И пусть сам я точно так же следую инстинкту, как и любое человеческое существо, но я еще молод, пишу наобум, впиваюсь до боли в глазах в непроглядную тьму, силясь различить в ней хоть малейшие проблески света, не ведая смысла чужих мнений и выводов. Неужели я в этом не свободен от греха? Разве не может быть так, что неким высшим существам доставляет удовольствие искусный поворот мысли, удавшийся – пускай и безотчетно – моему разуму, как забавляет меня самого проворство суслика или прыжок встревоженного оленя? Уличная драка не может не внушать отвращения, однако энергия, проявленная ее участниками, взывает к чувству прекрасного: в потасовке даже самый заурядный простолюдин показывает свою ловкость. Для высшего существа наши рассуждения могут выглядеть чем-то подобным: пусть даже ошибочные, они тем не менее прекрасны сами по себе. Именно в этом заключается сущность поэзии; если же это так, то философия прекраснее поэзии – по той же причине, по которой истина прекраснее парящего в небесах орла. То есть рассуждения, когда они принимают инстинктивную форму, подобную животным формам и движениям, сами являются поэзией, приобретая изящество и грацию[5].


В другом письме он говорит о Шекспире как о человеке огромной «Негативной Способности» – способности человека, который «предается сомнениям, неуверенности, догадкам, не гонясь нудным образом за фактами и не придерживаясь трезвой рассудительности»[6]. Он сравнивает в этом отношении Шекспира со своим современником Кольриджем, готовым упустить эстетическое прозрение, если оно было окружено неясностью, поскольку он не в состоянии его интеллектуально объяснить.

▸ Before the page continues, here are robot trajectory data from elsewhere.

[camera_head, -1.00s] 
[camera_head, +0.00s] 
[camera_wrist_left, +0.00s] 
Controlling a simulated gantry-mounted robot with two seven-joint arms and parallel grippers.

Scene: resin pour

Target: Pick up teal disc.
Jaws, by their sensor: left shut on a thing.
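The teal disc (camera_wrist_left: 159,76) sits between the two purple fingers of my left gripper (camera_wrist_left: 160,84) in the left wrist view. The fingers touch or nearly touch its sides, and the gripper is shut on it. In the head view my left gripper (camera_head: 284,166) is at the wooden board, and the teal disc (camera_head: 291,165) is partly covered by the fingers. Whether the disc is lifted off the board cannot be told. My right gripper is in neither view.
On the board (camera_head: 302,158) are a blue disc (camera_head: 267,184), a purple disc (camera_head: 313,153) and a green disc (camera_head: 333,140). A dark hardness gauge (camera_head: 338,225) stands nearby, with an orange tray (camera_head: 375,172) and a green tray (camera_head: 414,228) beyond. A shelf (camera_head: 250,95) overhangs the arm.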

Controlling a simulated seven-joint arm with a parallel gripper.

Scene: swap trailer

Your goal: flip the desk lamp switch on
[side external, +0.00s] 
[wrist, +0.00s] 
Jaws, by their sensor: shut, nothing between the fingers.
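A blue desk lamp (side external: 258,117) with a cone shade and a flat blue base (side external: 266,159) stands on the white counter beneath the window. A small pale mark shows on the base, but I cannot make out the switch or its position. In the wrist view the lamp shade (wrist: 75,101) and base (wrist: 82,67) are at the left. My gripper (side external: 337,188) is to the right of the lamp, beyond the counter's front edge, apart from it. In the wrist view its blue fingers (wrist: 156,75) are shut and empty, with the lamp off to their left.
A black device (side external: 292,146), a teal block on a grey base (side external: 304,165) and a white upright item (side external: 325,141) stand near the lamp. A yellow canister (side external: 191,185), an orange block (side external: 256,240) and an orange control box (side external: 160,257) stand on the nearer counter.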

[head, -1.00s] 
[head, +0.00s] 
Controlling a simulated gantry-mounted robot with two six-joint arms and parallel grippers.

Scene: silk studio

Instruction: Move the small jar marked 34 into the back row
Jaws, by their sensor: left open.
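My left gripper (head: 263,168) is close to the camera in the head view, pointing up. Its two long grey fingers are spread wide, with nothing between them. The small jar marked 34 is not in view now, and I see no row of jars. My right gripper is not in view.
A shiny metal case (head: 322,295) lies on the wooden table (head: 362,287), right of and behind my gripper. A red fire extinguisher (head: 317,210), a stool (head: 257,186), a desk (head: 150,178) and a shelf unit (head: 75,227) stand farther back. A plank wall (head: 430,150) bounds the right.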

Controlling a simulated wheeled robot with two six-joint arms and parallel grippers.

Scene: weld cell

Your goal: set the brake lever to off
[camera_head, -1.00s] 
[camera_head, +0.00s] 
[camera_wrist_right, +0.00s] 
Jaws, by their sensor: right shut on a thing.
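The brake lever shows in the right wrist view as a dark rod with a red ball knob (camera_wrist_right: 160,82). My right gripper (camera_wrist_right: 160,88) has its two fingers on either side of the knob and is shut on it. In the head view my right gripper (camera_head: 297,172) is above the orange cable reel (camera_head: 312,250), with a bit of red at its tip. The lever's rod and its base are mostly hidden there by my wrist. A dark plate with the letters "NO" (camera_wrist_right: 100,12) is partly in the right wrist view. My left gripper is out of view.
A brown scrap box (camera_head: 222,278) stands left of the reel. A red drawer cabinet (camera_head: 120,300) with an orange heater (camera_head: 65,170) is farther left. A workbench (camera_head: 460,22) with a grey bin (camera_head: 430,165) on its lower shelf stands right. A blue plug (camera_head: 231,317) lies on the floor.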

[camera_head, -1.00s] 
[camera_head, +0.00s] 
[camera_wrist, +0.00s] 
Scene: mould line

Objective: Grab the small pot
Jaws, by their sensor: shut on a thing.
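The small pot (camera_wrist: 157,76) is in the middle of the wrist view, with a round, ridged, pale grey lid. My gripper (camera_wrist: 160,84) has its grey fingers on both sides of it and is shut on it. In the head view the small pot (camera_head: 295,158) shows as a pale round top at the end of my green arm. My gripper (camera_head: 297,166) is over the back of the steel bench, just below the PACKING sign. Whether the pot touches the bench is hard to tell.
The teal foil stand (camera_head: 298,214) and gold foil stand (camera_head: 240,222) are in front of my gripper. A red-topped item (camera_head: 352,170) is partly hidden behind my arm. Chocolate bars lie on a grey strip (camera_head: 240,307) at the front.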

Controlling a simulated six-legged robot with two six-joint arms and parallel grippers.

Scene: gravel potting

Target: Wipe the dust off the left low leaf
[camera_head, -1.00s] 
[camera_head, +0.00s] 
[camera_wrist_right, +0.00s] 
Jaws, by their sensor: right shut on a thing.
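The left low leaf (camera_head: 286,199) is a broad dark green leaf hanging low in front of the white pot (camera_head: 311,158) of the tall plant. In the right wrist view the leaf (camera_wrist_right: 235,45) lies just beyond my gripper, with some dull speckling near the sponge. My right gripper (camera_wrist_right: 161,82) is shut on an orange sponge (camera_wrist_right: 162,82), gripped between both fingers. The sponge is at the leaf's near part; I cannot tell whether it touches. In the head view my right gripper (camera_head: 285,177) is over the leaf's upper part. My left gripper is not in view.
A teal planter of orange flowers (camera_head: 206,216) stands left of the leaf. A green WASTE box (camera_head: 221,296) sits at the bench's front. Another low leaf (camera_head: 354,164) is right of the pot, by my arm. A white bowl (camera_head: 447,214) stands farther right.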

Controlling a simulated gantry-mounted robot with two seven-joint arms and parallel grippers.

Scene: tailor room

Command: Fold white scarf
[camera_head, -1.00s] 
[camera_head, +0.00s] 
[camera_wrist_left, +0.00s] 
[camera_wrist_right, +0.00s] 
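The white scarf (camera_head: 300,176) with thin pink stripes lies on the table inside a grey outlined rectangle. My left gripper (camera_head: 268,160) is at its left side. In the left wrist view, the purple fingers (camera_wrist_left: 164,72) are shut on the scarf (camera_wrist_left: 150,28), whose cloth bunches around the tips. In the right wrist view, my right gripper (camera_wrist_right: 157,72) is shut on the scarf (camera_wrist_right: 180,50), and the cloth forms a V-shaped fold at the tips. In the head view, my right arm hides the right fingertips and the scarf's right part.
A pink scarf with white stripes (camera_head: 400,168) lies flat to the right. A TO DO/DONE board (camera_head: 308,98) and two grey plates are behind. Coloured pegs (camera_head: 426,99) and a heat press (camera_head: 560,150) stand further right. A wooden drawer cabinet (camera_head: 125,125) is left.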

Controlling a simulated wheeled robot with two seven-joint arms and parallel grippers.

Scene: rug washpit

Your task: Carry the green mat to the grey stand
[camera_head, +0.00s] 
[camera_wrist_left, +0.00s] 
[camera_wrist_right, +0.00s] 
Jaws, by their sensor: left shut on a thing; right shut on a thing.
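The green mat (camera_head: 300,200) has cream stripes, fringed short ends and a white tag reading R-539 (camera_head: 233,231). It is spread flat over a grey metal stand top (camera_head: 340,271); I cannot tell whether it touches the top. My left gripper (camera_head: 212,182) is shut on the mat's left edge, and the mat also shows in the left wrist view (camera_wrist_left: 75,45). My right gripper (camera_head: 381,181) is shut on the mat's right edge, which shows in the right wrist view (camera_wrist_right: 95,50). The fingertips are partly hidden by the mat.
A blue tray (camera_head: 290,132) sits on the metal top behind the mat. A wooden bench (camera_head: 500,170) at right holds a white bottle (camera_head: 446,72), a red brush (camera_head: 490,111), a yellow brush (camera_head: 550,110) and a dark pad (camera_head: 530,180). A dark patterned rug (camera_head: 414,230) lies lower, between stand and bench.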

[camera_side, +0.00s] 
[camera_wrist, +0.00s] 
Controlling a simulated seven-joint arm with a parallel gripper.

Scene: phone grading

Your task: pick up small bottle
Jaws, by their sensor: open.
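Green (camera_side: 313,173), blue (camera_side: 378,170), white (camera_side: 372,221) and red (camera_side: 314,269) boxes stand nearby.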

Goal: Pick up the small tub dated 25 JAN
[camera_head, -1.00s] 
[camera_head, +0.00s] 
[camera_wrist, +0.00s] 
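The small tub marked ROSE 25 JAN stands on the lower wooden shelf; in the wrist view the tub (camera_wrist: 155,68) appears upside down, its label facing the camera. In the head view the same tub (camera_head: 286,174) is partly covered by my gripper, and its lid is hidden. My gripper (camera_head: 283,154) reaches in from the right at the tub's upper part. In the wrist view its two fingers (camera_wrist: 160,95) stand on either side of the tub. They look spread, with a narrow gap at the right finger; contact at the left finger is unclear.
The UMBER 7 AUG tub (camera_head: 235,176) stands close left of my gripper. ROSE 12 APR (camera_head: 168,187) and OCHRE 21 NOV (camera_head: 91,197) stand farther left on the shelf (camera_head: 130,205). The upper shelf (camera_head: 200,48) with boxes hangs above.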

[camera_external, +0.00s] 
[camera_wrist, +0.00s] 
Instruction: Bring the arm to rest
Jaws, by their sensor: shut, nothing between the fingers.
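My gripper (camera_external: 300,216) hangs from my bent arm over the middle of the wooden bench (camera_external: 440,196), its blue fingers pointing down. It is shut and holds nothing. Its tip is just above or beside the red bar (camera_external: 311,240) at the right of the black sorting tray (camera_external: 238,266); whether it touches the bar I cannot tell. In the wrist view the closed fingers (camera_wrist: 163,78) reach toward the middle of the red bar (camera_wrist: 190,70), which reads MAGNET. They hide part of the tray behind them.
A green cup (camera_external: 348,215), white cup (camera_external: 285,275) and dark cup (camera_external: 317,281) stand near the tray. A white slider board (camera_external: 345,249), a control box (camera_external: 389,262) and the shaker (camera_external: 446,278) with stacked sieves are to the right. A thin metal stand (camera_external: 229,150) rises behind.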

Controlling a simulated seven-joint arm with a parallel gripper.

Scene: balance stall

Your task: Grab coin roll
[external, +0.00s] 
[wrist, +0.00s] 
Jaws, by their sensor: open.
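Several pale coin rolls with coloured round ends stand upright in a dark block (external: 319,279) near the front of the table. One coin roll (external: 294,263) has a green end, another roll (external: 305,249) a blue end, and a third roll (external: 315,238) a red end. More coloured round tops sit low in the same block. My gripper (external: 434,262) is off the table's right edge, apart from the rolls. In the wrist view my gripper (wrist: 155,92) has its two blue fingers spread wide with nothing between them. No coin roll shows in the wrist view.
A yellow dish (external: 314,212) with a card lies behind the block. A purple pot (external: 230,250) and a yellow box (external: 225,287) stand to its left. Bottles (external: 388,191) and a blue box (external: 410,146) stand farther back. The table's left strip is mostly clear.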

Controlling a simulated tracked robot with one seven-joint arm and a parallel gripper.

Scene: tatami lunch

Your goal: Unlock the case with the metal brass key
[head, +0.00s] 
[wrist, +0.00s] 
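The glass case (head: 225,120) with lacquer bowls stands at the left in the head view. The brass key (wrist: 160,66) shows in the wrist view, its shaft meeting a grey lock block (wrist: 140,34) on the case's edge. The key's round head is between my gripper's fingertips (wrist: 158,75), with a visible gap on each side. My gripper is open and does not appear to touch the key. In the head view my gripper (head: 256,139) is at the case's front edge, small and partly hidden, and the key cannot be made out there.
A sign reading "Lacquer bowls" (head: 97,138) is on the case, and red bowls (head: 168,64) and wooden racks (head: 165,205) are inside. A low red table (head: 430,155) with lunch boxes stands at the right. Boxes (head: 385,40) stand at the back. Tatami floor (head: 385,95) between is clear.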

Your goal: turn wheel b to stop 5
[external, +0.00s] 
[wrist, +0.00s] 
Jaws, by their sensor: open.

По словам Китса, он не мог довольствоваться «неполнотой знания» [half-knowledge – полузнанием]. Я думаю, та же идея содержится в его письме к Бейли, где он говорит, что «до сих пор не в состоянии постигнуть, каким образом можно прийти к истине путем логических рассуждений… Неужели даже величайшим философам удавалось достичь цели, не отстранив от себя множества противоречий?»[7] – то есть он спрашивает о том, не должен ли рассуждающий доверять также и своим «интуициям», тому, что приходит к нему в его непосредственном чувственном и эмоциональном опыте, даже вопреки возражениям, подсказываемым ему размышлением. Далее он говорит, что «человек, наделенный даже не слишком богатым воображением, вознаграждается тем, что тайная работа фантазии то и дело озаряет его душу»[8] – и в этом замечании больше психологии продуктивной мысли, чем во множестве трактатов.

Несмотря на эллиптичность замечаний Китса, в них выделяются два момента. Первый – его убежденность в том, что у рассуждений, или «философии», тот же корень, что и у движений дикого животного, стремящегося к своей цели, что они могут быть спонтанными, «инстинктивными», а если они становятся инстинктивными, то, значит, и чувственными, непосредственными, поэтическими. Другой момент – его вера в то, что ни одно «рассуждение» как одно лишь рассуждение, исключающее воображение и чувство, не может достичь истины. Даже «величайшие философы» руководствуются своего рода животным предпочтением, направляющим их мышление к их выводам. Философ отбирает и отклоняет те или иные вещи в самом движении его воображения и чувств. «Разум» в своей высшей точке не может достичь полного постижения и полной уверенности. Он должен обратиться к воображению – к воплощенности идей в эмоционально нагруженном чувстве.

Было много споров о том, что Китс имел в виду в своих известных строках: «Красота есть истина, истинна красота – это все, /Что вы знаете на земле, и все, что вам нужно знать» («Beauty is truth, truth beauty – that is all /Ye know on earth, and all ye need to know»), и в близком по смыслу прозаическом замечании: «То, что воображению предстает как красота, должно быть истиной»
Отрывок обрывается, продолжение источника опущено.